[start]

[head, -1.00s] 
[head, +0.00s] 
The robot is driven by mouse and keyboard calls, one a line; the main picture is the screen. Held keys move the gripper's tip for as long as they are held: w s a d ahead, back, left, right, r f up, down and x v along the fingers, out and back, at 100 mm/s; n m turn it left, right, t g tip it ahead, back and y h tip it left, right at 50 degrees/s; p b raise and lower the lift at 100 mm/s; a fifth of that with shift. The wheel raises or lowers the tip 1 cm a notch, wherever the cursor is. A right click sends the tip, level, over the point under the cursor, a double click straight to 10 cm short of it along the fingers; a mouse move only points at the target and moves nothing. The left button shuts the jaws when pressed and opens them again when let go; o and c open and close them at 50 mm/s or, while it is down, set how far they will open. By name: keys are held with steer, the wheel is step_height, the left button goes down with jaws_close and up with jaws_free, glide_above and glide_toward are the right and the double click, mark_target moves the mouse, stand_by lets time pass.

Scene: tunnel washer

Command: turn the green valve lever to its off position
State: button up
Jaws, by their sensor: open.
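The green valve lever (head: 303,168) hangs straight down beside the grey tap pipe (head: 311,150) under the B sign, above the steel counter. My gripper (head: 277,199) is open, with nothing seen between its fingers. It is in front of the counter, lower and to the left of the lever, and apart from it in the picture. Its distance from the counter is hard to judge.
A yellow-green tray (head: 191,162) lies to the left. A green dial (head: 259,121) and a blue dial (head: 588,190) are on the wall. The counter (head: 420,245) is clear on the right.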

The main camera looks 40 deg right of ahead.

[end]

▸ What the task asks:
Extract every line from the one containing "State: button up" through the last line of the data, inclusive, exactly as written.

▸ Written solution:
State: button up
Jaws, by their sensor: open.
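The green valve lever (head: 303,168) hangs straight down beside the grey tap pipe (head: 311,150) under the B sign, above the steel counter. My gripper (head: 277,199) is open, with nothing seen between its fingers. It is in front of the counter, lower and to the left of the lever, and apart from it in the picture. Its distance from the counter is hard to judge.
A yellow-green tray (head: 191,162) lies to the left. A green dial (head: 259,121) and a blue dial (head: 588,190) are on the wall. The counter (head: 420,245) is clear on the right.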

The main camera looks 40 deg right of ahead.

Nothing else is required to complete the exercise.